Located on Chicago Road west of Bronson in highway park, the Historic Marker text:
One of the great routes for the pioneers coming west was the Chicago Road. The survey of the road began at Detroit in 1825 and followed closely the Sauk Trail which Indians had marked and traveled for centuries before the coming of the white man. Because of its many curves the road was likened to a huge serpent. Lazily pursuing its onward course, utterly unconcerned as to its destination. Originally designed as a military highway linking the forts at Detroit and Chicago. The road proved to be more important in opening southern Michigan to settlement and as a westward land route enabling travelers to avoid the long voyage by boat around lower Michigan. By the 1830s pioneer families by the thousands each year were moving over this road in their wagons. By 1835 the Western Stage Company of Detroit was running two stages daily to Chicago. Much of the road was little more than an unimproved trail, making a trip over it an unforgettable and an uncomfortable experience. Buildings from that bygone age still stand along US-12, the Chicago Road’s descendant.
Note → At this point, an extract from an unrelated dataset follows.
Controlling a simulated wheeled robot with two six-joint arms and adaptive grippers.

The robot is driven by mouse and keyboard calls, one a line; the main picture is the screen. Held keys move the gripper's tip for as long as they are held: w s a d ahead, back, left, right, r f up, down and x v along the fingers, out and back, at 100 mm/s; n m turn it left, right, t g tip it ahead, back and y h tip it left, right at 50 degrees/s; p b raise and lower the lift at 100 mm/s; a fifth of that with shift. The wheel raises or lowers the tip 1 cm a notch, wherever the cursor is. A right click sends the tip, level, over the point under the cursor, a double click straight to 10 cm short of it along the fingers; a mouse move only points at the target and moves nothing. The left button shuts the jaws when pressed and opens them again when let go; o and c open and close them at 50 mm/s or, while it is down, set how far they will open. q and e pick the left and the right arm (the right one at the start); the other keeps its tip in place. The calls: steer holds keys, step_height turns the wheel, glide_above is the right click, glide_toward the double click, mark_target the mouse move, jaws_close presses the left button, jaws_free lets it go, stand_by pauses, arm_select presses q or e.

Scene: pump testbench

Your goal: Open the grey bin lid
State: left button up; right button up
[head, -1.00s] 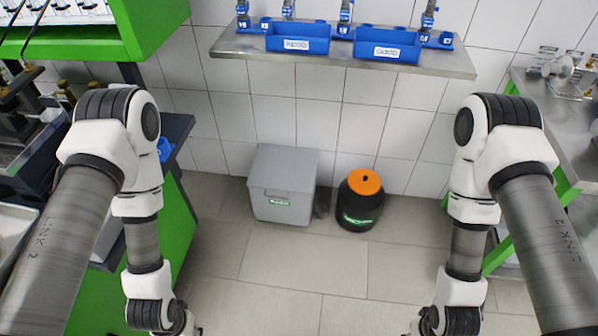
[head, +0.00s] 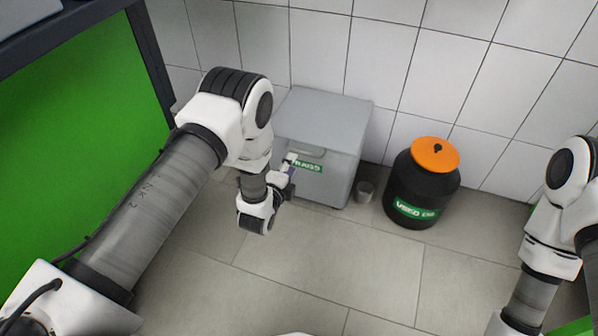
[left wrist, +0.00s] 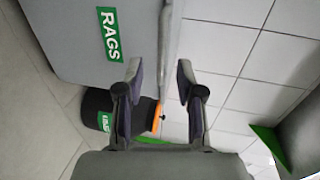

Historian Notes (David McDonald):
The Ole Sauk Trail started out as the longest known Mammoth trail found in North America. It is believed to be about 24,000 years old. It was used by the Sauk Indians whose nomadic migration habits took them from modern day Minnesota to the future land of Michigan. Early settlers would take passage across Lake Erie to land in the Territorial Capital (Detroit) of Michigan. This was the trailhead of both the St. Joseph Trail and the Sauk Trail. It was then identified as a military road and work began to widen and improve the trail from Detroit to Chicago. A large percentage of settlers used this route as their means to move across the new state and find land for homesteading.